Last Updated Nov 26, 2018 at 6:49 am PDT

Canada Post picketers in Richmond prevented anyone from getting past the line on Monday, Turning trucks and other vehicles away. (Ash Kelly, NEWS 1130 Photo)
Summary

Postal workers are back out on the picket line as the Senate continues to debate the back-to-work legislation today

Some postal workers aren't optimistic as Senate set to debate back-to-work bill passed in House of Commons last week

Senators set to resume a special sitting to debate a back-to-work bill that would force an end to Canada Post strikes

RICHMOND (NEWS 1130) – It is pouring rain on the Canada Post picket line in Richmond where workers are not happy with the prospect of being legislated back to work today.

Outside the postal sorting facility in Richmond, striking postal workers say they don’t have a lot of optimism, as bill C-89 is back in the hands of the Senate, which could vote on the legislation today.

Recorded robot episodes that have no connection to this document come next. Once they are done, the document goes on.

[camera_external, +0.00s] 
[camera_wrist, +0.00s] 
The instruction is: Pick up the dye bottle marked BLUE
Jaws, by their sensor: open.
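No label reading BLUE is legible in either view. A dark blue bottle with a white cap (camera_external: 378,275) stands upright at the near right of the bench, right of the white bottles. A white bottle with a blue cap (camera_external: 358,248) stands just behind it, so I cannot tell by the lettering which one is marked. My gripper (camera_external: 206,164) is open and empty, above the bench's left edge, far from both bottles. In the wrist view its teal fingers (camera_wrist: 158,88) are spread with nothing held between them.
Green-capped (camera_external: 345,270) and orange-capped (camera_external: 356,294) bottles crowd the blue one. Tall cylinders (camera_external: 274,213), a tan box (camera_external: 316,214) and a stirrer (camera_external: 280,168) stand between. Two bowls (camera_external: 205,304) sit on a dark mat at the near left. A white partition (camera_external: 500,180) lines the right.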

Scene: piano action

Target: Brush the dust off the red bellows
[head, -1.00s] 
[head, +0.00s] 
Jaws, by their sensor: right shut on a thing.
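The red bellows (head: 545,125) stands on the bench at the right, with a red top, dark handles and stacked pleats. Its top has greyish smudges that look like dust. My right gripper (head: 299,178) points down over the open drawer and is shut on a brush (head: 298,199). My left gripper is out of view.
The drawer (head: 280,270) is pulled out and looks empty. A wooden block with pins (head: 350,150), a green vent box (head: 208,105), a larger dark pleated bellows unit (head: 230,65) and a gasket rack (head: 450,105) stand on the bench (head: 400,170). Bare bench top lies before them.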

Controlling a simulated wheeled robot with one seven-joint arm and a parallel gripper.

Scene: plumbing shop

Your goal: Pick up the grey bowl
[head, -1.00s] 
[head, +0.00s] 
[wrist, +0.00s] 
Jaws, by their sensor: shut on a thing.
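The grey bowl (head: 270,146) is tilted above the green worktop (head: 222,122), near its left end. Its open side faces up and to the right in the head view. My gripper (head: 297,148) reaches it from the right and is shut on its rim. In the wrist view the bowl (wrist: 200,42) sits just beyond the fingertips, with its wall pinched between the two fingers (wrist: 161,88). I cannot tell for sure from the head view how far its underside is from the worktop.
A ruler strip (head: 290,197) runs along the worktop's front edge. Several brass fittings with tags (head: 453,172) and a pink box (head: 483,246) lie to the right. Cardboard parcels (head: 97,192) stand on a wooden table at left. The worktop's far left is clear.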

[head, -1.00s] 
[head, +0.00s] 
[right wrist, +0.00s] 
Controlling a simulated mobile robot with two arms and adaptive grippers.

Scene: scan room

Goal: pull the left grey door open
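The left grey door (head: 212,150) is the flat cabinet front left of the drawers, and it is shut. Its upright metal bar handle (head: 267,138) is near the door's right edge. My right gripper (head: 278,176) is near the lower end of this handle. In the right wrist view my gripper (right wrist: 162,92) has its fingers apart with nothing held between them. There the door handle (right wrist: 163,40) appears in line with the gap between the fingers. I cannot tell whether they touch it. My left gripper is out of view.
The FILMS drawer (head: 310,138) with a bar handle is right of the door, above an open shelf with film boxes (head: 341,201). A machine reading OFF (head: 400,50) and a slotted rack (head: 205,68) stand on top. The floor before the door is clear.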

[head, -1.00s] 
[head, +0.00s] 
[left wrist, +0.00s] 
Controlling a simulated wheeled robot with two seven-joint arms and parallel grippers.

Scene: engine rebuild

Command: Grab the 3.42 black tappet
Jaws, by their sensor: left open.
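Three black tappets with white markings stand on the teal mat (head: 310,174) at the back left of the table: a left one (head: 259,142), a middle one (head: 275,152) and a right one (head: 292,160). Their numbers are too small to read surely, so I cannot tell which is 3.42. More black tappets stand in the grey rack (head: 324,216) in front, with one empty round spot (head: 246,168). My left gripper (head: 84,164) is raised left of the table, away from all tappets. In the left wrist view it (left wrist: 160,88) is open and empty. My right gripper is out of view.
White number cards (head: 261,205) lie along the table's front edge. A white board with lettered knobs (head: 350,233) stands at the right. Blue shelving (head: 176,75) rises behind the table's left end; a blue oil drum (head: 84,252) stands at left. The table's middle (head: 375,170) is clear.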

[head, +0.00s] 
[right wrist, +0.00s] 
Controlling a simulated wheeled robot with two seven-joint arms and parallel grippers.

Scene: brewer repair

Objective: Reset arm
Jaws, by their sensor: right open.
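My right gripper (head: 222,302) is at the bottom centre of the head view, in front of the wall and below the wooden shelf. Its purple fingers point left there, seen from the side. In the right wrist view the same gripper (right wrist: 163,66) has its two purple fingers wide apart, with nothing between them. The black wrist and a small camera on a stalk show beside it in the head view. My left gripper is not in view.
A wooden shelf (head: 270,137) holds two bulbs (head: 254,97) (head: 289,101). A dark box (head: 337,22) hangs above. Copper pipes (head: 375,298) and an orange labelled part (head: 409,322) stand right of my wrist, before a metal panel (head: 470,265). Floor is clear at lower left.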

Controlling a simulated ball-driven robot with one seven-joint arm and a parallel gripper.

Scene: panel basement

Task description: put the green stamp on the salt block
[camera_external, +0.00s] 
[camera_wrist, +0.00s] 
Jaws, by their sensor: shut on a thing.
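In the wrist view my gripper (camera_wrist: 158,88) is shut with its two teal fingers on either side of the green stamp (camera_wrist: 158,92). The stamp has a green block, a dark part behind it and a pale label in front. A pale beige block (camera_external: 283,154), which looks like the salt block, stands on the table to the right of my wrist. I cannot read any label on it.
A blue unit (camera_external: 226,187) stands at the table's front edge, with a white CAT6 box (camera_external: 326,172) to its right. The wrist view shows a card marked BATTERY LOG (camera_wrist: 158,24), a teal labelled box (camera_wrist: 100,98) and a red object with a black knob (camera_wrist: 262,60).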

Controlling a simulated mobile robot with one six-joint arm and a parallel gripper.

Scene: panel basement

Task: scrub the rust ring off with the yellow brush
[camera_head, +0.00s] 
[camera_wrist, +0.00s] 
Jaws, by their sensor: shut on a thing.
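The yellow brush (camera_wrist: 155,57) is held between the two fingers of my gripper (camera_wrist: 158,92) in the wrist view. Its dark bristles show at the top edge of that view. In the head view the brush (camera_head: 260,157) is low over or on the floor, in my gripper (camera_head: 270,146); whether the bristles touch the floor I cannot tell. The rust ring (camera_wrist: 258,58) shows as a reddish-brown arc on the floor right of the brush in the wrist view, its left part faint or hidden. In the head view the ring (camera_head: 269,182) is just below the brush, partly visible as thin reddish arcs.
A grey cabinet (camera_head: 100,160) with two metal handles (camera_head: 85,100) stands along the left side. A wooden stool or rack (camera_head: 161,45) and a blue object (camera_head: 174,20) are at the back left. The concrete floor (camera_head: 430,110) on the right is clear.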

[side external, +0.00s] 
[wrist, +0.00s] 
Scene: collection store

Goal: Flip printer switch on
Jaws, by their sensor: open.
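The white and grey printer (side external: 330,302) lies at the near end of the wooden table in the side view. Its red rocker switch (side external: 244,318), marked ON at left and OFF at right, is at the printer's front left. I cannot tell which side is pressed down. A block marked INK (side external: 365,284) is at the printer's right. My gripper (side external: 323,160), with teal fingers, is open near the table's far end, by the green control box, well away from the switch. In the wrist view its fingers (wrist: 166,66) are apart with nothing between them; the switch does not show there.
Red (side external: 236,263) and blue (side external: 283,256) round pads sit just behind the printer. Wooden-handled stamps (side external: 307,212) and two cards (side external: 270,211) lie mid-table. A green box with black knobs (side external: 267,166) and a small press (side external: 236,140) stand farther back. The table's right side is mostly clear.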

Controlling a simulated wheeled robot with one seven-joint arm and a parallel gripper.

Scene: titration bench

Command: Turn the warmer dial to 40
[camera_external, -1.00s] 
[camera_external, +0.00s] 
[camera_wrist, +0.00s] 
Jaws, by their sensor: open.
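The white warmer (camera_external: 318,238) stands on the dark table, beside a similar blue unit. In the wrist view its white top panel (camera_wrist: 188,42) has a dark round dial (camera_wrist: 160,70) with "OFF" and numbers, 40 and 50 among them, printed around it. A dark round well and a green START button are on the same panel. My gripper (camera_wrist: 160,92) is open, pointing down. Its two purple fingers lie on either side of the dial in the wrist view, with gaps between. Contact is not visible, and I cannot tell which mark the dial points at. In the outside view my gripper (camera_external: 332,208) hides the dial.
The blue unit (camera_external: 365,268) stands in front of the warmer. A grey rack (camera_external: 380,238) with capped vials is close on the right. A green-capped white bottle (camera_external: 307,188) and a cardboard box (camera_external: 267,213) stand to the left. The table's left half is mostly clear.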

Some, like Jamie, fully expect to be forced back to work once again, even as negotiations continue.

“So here we are now… the third time in a row, three contracts in a decade that have been terrible, and we’ve been just trying to fight for it,” he tells NEWS 1130. “This is what we’re doing, we’re not stopping the mail, we’re slowing the mail down. We know what we’re doing, they don’t have a clue.”

A special sitting of the Senate has dragged into Monday after special sittings began through the weekend.

Negotiations between the Canadian Union of Postal Workers and the Crown Corporation have been ongoing for nearly a year. They continue despite the legislation being rushed through the House of Commons last week, however, workers say they’re not hopeful an agreement can be reached.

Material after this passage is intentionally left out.